Kristiina predigte zum Thema Dankbarkeit. Im Allgemeinen mag ich ihre Predigten, aber heute stellte sich diese Frage nicht, denn ich hatte Iiris dabei, und in lutherischen Gottesdiensten ist es nicht üblich, sich an dieses Lebensalter zu richten.
Von der Predigt bekam ich also nur den Anfang mit, weil ich dann mit Iiris vor die Kirche ging und eine spontane Sonntagsschulstunde abhielt. Gemeinsam schrieben wir einen „Geburtstagsgruß an die Gemeinde“, den ich später zum Schluss des Gottesdienstes vortrug:
Liebe Gemeinde! Die Sonntagsschule ist toll, denn dort können wir spielen und basteln. Auch mit den Hunden spielen wir gerne. Es ist schön, auch andere Menschen von Jesus erzählen zu hören (nicht immer nur Papa). Und dass wir zusammen essen, denn vom Spielen wird man ja hungrig. Die Kleinen spielen zwar unter sich, aber die Großen kümmern sich auch um uns. Manchmal spielen wir sogar zusammen. Wie in einer Familie. Einmal haben die Großen ein Botschaftenspiel für die Kleinen vorbereitet, und die Botschaft am Ende war: „Jesus lebt!“. Viel Glück zum Geburtstag!
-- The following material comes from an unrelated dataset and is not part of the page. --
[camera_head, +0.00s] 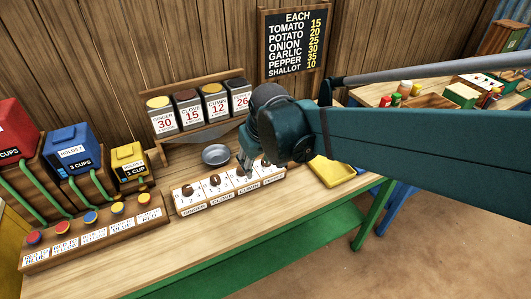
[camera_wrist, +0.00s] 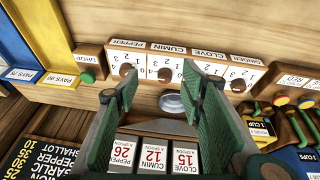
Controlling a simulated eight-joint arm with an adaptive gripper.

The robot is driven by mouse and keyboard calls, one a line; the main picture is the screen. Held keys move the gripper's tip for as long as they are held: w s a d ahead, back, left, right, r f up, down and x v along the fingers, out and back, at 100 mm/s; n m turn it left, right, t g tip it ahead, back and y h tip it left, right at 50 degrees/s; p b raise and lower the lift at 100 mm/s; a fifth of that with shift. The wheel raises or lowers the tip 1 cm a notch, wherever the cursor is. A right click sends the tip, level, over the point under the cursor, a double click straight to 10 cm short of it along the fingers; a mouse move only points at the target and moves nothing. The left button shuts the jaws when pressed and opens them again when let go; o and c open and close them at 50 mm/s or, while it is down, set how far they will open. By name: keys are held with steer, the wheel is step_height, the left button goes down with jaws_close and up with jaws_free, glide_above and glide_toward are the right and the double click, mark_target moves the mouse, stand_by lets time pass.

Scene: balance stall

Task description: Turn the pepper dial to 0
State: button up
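The dial box (camera_head: 218,203) stands on the wooden counter, with white panels labelled ginger, clove, cumin and pepper from left to right. In the wrist view the order is reversed, and the brown pepper dial (camera_wrist: 126,69) is at the left, just beyond the left fingertip. The cumin dial (camera_wrist: 165,74) shows between the fingertips. My gripper (camera_wrist: 160,80) is open and empty, its green fingers spread; I cannot tell whether it touches anything. In the head view my gripper (camera_head: 247,160) is over the right half of the box and partly hides the cumin and pepper panels. The pepper dial's exact setting is unclear.
A grey bowl (camera_head: 215,155) sits behind the box. Spice jars (camera_head: 188,108) stand on a rack behind that. A yellow tray (camera_head: 332,171) lies to the right. Cup dispensers (camera_head: 70,150) and a button board (camera_head: 95,238) are at the left.

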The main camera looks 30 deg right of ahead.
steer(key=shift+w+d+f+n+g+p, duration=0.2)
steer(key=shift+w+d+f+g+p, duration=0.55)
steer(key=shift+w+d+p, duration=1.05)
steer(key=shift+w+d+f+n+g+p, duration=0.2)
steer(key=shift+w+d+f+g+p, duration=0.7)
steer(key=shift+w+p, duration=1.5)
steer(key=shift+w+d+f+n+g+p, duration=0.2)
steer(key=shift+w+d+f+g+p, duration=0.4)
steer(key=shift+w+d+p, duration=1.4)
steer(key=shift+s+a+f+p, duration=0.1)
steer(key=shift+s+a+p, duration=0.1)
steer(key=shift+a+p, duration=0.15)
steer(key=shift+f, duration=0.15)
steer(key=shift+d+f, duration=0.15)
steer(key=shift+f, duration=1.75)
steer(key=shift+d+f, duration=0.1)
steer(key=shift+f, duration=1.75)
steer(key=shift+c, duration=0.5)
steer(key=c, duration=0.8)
Nach dem Gottesdienst pflanzten wir feierlich eine „Marienbirke“ neben der Kirche. Genauer gesagt war es eine karelische Maserbirke, aber in Estland werden sie „Maarjakask“ (Marienbirke) genannt. Es handelt sich dabei um eine scheinbar nur in Schweden, Finnland, Estland und Russland vorkommende erbliche Mutation der Hänge-Birke mit dichtem Geäst und der –wissenschaftlich nicht bestätigten– Eigenart, dass sie nur dort wachsen, wo noch der Klang von Kirchenglocken hin gelangt. Es gibt sogar eine Vereinigung (Maarjakase Selts), die sich dem Schutz und der Verbreitung dieser seltenen Variante verschrieben hat. Ebendiese Gesellschaft hatte dann auch den Baum als Geburtstagsgeschenk gestiftet.
Nach getaner Arbeit gab es Kaffee und Kuchen.
Noch während des Essens trafen weitere Gäste ein, denn um 14 Uhr begann ein Konzert, zu dem Andres auch in diesem Jahr wieder hochkarätige Musiker engagiert hatte. Aber darüber kann ich leider nichts schreiben, denn für Iiris war es nun genug des Feierns. Und sicherlich war die ganze Gemeinde ihr dankbar, dass sie als tapfere Vertreterin der Jüngsten so gut mitgepielt hatte. Wir fuhren nach Hause.
Worum bete ich nach so einem Tag? Für unsere Gemeinde, dass sie Leben in nachhaltiger Liebe praktiziert und vorlebt. Für unsere Pastorin, um Erfolgserlebnisse auf ihrem Weg zu den Menschen. Für die Menschen von Vigala, dass sie die Freude der christlichen Botschaft entdecken und mithelfen beim Verkünden.